Subject: Re: Why software patents are bad
From: "Karsten M. Self" <kmself@ix.netcom.com>
Date: Wed, 22 Sep 1999 12:15:28 -0700

Bernard Lang wrote:
> 
> > > I have been talking to an IP lawyer who told me that for patenting, what
> > > you accomplish is what matters more than how you do it. The example he
> > > gave me is that if your system filters e-mail for some purpose, the
> > > patent will cover the idea of mail-filtering regardless of how it is
> > > achieved. In other words, if I understand him correctly ... which I
> > > hope) it kills any incentive to develop a good mail filtering
> > > technique since
> > >   - if you intend it for the same application, you will be blocked by
> > >     the existing wide patent
> >
> > Possibly.  But you may also be in a position to block the earlier work,
> > or control the growth path of application development.  Often the most

< * snip * >

> knowing there are usually many way to do things, so that blocking is
> unlikely, research is effectively discouraged. But the real point is
> that the patent is non inventive.
> 
> and back to another point... open source does not provide fees
> necessary for patents applications... 

This is equivalent to saying that open source | free software isn't a
viable business model.  Do you really mean this?  We differ on
conclusion and implied premise.

> at best we should publish all
> ideas that come to mind, and publish in public places that patent
> offices do not reach easily so as to raise the cost of patenting
> because of the risk of undiscovered prior art. If it gets risky
> enough.. maybe they'll relent (fat chance).

I addressed this in my response to a recently posted "should I patent
this" questionnaire.  Publication of art may serve to record it, but if
you believe the research of Greg Aharonian, there's little to no
reference to non-patent prior art in most patent applications, so you're
not likely to prevent issue of new patents on the same art.  At best
you've got a databank to refer to in trying to invalidate patents
(cost:  US$100k pretrial, US$1m trial).  It's like stocking up on
plastic spoons to bail yourself out in a flood:  cheap alternative,
little protection.

The USPTO has some form of registration proceedure which allows art to
be reported to the USPTO but not patented.  See above.  There is a
possibility such art is more likely to be reported in a prior art search
and investigation of a patent, and some near-duplicate patents might not
be filed.  But you're still left with a situation in which you've little
legal leverage to move against someone who's got a blocking patent.
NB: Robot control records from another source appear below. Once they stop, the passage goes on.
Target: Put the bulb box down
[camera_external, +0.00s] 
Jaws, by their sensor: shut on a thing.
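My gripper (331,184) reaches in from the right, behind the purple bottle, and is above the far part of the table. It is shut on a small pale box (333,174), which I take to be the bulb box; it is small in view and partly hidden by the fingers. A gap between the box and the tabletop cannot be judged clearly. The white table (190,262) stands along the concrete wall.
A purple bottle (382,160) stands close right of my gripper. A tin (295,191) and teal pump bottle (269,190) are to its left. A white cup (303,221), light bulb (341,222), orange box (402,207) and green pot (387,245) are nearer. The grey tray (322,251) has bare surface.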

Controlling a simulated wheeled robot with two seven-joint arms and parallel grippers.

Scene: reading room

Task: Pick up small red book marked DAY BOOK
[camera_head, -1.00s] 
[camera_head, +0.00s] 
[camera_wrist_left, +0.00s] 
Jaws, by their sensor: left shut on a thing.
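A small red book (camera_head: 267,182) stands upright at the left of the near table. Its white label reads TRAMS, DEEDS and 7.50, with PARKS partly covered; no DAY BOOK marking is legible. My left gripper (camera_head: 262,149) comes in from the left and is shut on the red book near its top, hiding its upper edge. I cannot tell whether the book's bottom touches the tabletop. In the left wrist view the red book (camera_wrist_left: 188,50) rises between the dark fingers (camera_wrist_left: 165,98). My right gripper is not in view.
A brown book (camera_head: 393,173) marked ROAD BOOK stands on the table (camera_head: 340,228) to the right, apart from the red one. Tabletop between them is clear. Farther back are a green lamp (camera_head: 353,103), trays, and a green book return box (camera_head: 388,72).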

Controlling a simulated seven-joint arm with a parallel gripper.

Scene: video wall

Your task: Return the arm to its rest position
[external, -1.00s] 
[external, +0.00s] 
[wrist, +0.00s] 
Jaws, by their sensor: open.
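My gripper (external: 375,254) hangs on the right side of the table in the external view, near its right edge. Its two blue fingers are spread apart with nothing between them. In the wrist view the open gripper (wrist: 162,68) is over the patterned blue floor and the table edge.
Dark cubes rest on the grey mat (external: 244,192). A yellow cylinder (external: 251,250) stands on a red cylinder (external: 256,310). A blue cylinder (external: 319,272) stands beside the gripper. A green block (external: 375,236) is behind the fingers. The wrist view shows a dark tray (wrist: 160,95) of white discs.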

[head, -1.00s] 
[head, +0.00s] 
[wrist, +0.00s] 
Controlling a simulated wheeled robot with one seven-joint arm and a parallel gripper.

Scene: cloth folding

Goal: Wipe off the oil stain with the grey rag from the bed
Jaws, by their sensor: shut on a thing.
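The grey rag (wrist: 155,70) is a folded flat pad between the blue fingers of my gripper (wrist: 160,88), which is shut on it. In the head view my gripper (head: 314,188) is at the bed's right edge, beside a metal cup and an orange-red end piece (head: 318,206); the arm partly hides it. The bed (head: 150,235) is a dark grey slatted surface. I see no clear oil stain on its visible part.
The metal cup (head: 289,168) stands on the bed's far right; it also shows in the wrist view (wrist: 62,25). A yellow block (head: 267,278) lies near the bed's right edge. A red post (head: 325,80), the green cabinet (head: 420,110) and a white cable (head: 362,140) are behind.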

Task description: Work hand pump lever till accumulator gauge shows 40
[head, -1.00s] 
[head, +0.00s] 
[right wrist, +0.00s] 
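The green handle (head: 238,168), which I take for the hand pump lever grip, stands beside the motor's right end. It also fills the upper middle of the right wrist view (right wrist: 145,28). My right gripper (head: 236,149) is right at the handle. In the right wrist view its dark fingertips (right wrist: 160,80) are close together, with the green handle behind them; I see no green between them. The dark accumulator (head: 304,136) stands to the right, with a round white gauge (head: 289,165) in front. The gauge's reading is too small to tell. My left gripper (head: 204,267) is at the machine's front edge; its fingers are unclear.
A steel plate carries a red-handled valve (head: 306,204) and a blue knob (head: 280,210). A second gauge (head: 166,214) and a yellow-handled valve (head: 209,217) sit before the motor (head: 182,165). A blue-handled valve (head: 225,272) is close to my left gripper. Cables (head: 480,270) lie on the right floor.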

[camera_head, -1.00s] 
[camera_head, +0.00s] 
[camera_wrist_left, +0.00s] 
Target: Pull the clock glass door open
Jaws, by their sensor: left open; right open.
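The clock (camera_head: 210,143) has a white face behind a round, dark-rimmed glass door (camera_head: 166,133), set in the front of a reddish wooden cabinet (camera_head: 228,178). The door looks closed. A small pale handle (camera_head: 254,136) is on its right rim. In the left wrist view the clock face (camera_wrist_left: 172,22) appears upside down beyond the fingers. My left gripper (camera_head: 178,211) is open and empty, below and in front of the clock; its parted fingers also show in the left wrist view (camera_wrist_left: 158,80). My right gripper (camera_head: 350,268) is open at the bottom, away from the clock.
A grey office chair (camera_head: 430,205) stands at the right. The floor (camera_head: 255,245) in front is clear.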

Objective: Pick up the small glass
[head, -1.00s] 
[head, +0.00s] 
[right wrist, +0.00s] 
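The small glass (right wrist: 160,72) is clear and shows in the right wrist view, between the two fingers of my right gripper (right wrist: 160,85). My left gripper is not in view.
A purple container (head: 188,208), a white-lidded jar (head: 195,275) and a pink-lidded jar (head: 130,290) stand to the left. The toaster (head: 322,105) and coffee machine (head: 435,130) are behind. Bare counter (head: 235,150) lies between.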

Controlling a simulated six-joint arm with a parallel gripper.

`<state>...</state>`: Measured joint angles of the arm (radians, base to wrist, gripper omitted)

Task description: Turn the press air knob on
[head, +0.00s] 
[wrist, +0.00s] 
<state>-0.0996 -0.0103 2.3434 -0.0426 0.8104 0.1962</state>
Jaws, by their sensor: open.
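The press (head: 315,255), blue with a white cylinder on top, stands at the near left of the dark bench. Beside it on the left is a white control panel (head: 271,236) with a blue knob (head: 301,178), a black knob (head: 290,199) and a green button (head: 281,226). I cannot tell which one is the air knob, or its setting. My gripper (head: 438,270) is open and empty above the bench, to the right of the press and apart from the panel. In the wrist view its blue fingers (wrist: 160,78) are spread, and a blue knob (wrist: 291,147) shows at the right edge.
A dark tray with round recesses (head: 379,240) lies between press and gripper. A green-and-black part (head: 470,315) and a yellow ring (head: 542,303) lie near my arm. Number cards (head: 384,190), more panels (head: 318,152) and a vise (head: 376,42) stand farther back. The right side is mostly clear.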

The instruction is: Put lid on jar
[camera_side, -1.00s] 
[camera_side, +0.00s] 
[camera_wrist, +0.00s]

The only realistic alternatives I see available to the free software is
to either create a patent-based defense, or to find an alternative
defense, either of which has to make a patent challenge against open
source generally too expensive to contemplate.  Patent pools are one
method, they require free software-friendly patents.  A
copyright|license based poison-pill defense is another, it strikes me as
much more usable and amenable to the situation of the free software
community.  Using both methods is certainly possible.

-- 
Karsten M. Self (kmself@ix.netcom.com)
    What part of "Gestalt" don't you understand?